◆ JOB
Write out all of the lines below, exactly and completely.

◆ SOURCE MATERIAL
==*==

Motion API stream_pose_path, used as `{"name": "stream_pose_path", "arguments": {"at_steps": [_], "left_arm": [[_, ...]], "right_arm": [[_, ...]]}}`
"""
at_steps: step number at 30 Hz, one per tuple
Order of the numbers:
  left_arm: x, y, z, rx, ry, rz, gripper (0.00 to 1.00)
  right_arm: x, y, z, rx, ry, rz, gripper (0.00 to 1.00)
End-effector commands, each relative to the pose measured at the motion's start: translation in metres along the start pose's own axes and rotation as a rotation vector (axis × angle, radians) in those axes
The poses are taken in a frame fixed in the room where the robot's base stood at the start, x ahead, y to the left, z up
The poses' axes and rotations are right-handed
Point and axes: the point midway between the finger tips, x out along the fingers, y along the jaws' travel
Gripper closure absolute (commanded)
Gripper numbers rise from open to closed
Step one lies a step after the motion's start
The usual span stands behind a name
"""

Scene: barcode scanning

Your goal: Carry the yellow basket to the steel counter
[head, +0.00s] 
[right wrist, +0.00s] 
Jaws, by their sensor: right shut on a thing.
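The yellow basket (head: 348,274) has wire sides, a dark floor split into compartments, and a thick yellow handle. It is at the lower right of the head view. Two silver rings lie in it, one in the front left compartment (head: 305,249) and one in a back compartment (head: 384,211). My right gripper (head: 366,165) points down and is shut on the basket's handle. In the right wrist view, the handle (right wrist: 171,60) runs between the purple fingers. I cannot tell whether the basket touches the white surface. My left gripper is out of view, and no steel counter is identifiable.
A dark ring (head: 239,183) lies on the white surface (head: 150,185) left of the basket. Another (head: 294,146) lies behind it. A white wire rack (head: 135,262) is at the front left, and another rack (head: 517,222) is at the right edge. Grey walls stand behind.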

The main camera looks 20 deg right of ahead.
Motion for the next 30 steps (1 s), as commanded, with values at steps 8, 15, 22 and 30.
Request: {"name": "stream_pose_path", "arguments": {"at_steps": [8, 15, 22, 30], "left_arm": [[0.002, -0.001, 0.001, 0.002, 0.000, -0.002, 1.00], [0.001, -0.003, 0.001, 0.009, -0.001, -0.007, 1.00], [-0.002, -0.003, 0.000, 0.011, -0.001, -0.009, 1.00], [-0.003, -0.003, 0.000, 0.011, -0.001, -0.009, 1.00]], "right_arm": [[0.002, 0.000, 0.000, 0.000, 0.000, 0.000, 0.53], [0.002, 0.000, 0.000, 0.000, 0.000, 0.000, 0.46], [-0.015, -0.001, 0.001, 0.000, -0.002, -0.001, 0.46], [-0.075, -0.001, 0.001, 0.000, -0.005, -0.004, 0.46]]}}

==*==

◆ RESPONSE BELOW
Motion API stream_pose_path, used as `{"name": "stream_pose_path", "arguments": {"at_steps": [_], "left_arm": [[_, ...]], "right_arm": [[_, ...]]}}`
"""
at_steps: step number at 30 Hz, one per tuple
Order of the numbers:
  left_arm: x, y, z, rx, ry, rz, gripper (0.00 to 1.00)
  right_arm: x, y, z, rx, ry, rz, gripper (0.00 to 1.00)
End-effector commands, each relative to the pose measured at the motion's start: translation in metres along the start pose's own axes and rotation as a rotation vector (axis × angle, radians) in those axes
The poses are taken in a frame fixed in the room where the robot's base stood at the start, x ahead, y to the left, z up
The poses' axes and rotations are right-handed
Point and axes: the point midway between the finger tips, x out along the fingers, y along the jaws' travel
Gripper closure absolute (commanded)
Gripper numbers rise from open to closed
Step one lies a step after the motion's start
The usual span stands behind a name
"""

Scene: barcode scanning

Your goal: Carry the yellow basket to the steel counter
[head, +0.00s] 
[right wrist, +0.00s] 
Jaws, by their sensor: right shut on a thing.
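The yellow basket (head: 348,274) has wire sides, a dark floor split into compartments, and a thick yellow handle. It is at the lower right of the head view. Two silver rings lie in it, one in the front left compartment (head: 305,249) and one in a back compartment (head: 384,211). My right gripper (head: 366,165) points down and is shut on the basket's handle. In the right wrist view, the handle (right wrist: 171,60) runs between the purple fingers. I cannot tell whether the basket touches the white surface. My left gripper is out of view, and no steel counter is identifiable.
A dark ring (head: 239,183) lies on the white surface (head: 150,185) left of the basket. Another (head: 294,146) lies behind it. A white wire rack (head: 135,262) is at the front left, and another rack (head: 517,222) is at the right edge. Grey walls stand behind.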

The main camera looks 20 deg right of ahead.
Motion for the next 30 steps (1 s), as commanded, with values at steps 8, 15, 22 and 30.
Request: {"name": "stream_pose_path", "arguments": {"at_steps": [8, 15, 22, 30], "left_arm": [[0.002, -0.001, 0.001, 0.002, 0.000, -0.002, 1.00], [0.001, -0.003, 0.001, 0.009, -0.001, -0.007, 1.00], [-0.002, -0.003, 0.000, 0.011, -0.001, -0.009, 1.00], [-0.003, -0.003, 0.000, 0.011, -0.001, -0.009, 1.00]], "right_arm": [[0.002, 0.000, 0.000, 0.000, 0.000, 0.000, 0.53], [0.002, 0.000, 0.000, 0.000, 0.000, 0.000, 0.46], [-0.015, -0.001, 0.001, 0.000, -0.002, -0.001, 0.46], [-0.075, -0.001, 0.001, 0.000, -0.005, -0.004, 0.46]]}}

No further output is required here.